Every week, the bad news continues. As I noted in my last letter, on September 4th, Lester Johnson was gunned down and murdered in his driveway in New Orleans East. On August 20th, two masked gunmen burst into a busy New Orleans restaurant at dinnertime and robbed everyone at gunpoint, making them lay face down on the floor.  Wednesday, an elderly couple in Lakeview had their home raided WHEN THEY WERE HOME and were robbed at gunpoint.

 Thank God no one was killed in the latter two incidents. But others haven't been so lucky. The New Orleans murder count is 123 so far this year, up 30% from the same period last year.

 What is your action plan to address this crisis? Specifically, will you support a whole new State Police troop in New Orleans to have a super-visible presence in areas like the French Quarter, and will you help identify local revenue and tourism industry pledges to pay for this? Will you support a major role for the State Police to help train and increase the professionalism of NOPD?

 Finally, will you please show a real and public focus on this crime crisis versus the monuments non-issue?

 I look forward to your constructive written response.

 Sincerely,

 David Vitter

Landrieu talked about the letters in responding to questions about the criticism of the city’s crime issues.

“I find it just so strange that Senator Vitter continues to send me public letters, I hosted Senator Vitter in my office. We had a personal meeting a couple of months ago. We exchanged cell phone numbers. I’ve sent Senator Vitter numerous letters over the last so many years asking him to make sure that the federal government does their job in helping protect the city of New Orleans,” Landrieu said.

Vitter has also questioned the mayor’s attention to the idea of removing Confederate-era statues. Landrieu said as mayor he is capable of multi-tasking.

“When you’re governing a city you have to do not two things at one time, you have to do 50. So the issue of monuments and the way that those monuments either represent, or don’t represent who we are as a people is something separate and distinct from crime,” Landrieu said.

When asked whether he viewed the dual criticism as a political pile-on, Landrieu said: "They're both so weird, you know? Both of these guys have been around forever, haven't really lifted a finger to try to help the city of New Orleans - notwithstanding the fact that the city of New Orleans produces a huge amount of money for the state of Louisiana.”

"Mitch can call me all the names he wants to," Kennedy said. "I like Mitch, I respect Mitch. But he's got, we've got a serious, serious problem in New Orleans and we cannot be a world-class city when people don't feel safe.”

Kennedy believes the federal consent decree for the police department has hamstrung officers.

"Right now the fastest growing industry in New Orleans is crime and I’m telling you people are not going to want to visit our city, they’re not going to want to live in our city, they’re not going to want to invest in our city if they don’t feel safe,” Kennedy said.

He denied his public criticism is about political expediency.

He's dead wrong, he's trying to change the subject,” said Kennedy.

But FOX 8 political analyst Mike Sherman is not surprised that some statewide candidates are focusing on the crime problem in the city of New Orleans.

"For a candidate looking for statewide office in this sea of red that has become Louisiana, it is not surprising that when they can't attack Barack Obama in the White House, they would go against the state's top Democrat.
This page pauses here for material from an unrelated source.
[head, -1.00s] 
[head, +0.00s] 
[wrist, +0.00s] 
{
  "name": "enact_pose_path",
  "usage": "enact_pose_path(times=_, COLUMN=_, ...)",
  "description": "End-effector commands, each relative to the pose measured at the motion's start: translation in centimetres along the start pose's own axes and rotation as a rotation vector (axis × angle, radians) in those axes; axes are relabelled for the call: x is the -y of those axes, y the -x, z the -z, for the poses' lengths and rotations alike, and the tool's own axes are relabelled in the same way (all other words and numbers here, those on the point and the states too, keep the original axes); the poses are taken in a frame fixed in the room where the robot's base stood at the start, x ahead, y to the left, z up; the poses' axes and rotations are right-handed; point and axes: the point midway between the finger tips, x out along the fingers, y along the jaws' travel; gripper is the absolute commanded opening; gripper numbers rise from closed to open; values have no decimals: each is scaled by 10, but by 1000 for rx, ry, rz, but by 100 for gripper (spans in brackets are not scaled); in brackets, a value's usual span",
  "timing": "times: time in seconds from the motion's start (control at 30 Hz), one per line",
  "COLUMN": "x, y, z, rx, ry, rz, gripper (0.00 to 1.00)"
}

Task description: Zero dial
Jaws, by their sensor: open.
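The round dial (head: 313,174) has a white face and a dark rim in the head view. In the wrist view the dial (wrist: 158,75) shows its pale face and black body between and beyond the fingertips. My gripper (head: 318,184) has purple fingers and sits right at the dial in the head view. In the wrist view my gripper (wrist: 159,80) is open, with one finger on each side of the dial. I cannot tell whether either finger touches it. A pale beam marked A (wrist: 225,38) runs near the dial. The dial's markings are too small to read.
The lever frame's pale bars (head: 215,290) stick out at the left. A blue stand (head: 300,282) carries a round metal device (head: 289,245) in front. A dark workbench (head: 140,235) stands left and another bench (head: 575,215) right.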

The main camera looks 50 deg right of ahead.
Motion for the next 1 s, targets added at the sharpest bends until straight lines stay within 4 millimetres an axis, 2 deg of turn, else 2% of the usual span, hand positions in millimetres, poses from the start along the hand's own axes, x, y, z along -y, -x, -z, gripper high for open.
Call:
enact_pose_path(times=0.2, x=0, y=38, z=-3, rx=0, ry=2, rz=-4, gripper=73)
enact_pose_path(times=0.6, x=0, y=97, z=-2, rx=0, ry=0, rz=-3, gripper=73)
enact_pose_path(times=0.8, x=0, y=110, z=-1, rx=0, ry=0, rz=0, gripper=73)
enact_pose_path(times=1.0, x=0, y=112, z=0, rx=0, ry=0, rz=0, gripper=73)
Right now, that's incumbent Mayor Mitch Landrieu in New Orleans who was lieutenant governor,” Sherman said.

Landrieu, who is not on the ballot this fall, also chocked it up to politics.

"Treasurer Kennedy, who's a good buddy of mine, a little piling on. But you know it's political season and it's crazy season, so they're going to say whatever they want to,” Landrieu said.

In fact, Mayor Landrieu says he'd welcome the opportunity to talk about the city's ongoing crime problem in a public forum with David Vitter and John Kennedy.

"If Senator Vitter want to have a debate, and Treasurer Kennedy and all the gubernatorial candidates, and put me in it, even though I’m not a candidate, so we can talk about all this stuff, instead of just jiving stuff across the airwaves - I'm happy to do it,” he said.

"I'm not running for governor, but I'll meet with Mitch anyway, and if he's got a plan, let's implement it tomorrow,” Kennedy said.

Sherman said for some politicians crime becomes a ready talking point.

“Crime is an easy issue to talk about as a problem, [but] very difficult to propose a solution that works,” Sherman said.

"The only reason I think that we're not doing this is because the politicians are afraid to talk about it, and they're afraid of the racial aspect, the racial politics, and I understand that," Kennedy said.

A spokesman said the NOPD has a policy that allows officers to stop individuals and such stops may lead to a frisk, but that not all stops by police involve frisks. Because of the consent decree, the latest NOPD policy requires officers to document why they had reasonable suspicion to stop someone.